SUPPLIED RECORDS
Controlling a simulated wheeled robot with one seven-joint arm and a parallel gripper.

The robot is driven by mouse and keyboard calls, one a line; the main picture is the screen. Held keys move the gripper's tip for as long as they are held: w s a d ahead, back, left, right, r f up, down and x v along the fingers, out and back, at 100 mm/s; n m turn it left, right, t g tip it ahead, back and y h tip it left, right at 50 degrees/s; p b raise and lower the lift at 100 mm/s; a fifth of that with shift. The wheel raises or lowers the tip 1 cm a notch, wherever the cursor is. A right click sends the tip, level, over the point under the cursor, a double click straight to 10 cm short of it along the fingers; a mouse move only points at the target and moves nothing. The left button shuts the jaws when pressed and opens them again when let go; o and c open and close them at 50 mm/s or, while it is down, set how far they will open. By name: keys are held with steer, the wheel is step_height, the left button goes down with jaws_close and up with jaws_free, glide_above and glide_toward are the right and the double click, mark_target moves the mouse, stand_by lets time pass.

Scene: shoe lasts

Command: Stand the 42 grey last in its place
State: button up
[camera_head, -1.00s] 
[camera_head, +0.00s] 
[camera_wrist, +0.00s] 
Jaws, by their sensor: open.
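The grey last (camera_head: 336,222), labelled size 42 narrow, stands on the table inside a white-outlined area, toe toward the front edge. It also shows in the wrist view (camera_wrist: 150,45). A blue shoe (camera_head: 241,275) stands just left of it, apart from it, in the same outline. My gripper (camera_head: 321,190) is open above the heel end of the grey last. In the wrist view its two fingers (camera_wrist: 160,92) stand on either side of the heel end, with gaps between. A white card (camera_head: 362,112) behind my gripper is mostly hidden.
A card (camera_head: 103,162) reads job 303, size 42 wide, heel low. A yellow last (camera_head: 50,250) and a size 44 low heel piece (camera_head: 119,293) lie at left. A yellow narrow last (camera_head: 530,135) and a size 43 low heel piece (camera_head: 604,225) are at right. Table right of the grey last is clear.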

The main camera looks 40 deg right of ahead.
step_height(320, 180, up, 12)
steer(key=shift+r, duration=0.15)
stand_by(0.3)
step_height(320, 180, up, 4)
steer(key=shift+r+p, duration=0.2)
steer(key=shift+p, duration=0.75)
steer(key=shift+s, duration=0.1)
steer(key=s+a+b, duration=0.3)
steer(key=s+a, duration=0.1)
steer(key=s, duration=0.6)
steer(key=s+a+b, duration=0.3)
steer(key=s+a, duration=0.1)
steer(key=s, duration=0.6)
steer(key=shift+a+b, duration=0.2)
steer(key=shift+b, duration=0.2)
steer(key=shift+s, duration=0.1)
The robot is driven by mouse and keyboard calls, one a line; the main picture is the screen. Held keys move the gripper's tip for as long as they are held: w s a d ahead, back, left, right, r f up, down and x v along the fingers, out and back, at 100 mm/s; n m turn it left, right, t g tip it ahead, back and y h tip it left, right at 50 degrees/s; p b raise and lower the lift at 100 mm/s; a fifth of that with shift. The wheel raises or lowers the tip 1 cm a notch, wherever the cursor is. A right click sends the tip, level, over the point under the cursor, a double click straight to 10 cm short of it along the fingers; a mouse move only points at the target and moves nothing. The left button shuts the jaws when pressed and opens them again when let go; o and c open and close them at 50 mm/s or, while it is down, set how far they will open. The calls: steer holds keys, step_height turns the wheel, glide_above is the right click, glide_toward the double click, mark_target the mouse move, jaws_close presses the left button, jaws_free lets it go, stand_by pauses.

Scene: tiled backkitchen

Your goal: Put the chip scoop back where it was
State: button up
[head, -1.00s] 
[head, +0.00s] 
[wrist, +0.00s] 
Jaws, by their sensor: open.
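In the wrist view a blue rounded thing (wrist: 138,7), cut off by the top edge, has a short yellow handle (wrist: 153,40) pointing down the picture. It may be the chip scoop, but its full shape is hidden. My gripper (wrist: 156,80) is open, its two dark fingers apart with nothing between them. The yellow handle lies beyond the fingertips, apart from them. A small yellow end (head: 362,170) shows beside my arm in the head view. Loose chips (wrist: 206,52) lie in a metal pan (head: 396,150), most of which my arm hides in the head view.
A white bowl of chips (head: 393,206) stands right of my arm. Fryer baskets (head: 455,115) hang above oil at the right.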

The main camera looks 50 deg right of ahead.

INSTRUCTION
Using the listing above, locate the lines that hold "Scene" and copy each one.

RESULT
Scene: shoe lasts
Scene: tiled backkitchen

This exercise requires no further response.